Grosse Vernetzung trotz kleiner Veranstaltung

Im Netz feiern die Rechtsextremen die Kundgebung als grossen Erfolg. Zahlreiche vor Pathos triefende Videos und Bilder kursieren, welche die Stärke der Bewegung zeigen sollen. Betrachtet man es nüchtern, war die Veranstaltung jedoch eher ein Reinfall. Im Vorfeld wurde schon seit langer Zeit auf diesen Tag mobilisiert – europaweit. Tatsächlich reisten aus zahlreichen Ländern Aktivist*innen an: Frankreich, Schweiz, Deutschland, Portugal, Rumänien um nur einige zu nennen. Doch dafür, dass es sich nicht um eine von vielen, sondern DIE Kundgebung handelte, erschienen mit 300 Personen ziemlich wenig Leute auf dem Helmut-Zilk-Platz in der Wiener Innenstadt.

Das Beunruhigende ist, dass sich hier rechtsextreme Aktivist*innen nicht isoliert unter sich trafen. Aus Österreich nahmen Funktionäre der FPÖ an der Kundgebung teil, aus Deutschland Leute aus der AfD-Jugend und aus der Schweiz Mitglieder aus EDU, SVP und Massvoll. Die Teilnahme von Kräften aus dem parlamentarischen Umfeld zeigt, dass die Strategie des «politischen Vorfelds» der Rechtsextremen zumindest teilweise funktioniert. Hierbei werden kontroverse ideologische Positionen vom Vorfeld (z.B. der Identitären Bewegung oder der Jungen Tat) in die Gesellschaft getragen und mit Begriffen versehen. Rechtsradikale Politiker*innen, welche ihre Gesinnung in der Öffentlichkeit nicht offen zeigen dürfen, können den so vorbereiteten Diskurs nutzen, um trotz ihrem radikalen Gedankengut gemässigt zu erscheinen.

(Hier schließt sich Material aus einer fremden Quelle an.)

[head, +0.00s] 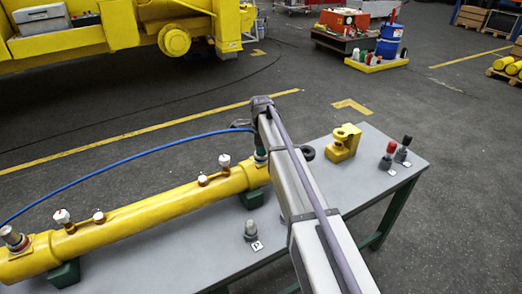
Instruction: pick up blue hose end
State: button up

Es ist so auch gar nicht nötig, dass Politgrössen aus diesen Parteien an einer Kundgebung der Neonazis erscheinen. Den Kontakt knüpfen die Jungen oder weniger wichtigen Personen, bei denen man die Teilnahme als «Jugendsünde» oder «Unwissen» verkaufen kann. Die mächtigen Politiker*innen können dann nur noch abschöpfen.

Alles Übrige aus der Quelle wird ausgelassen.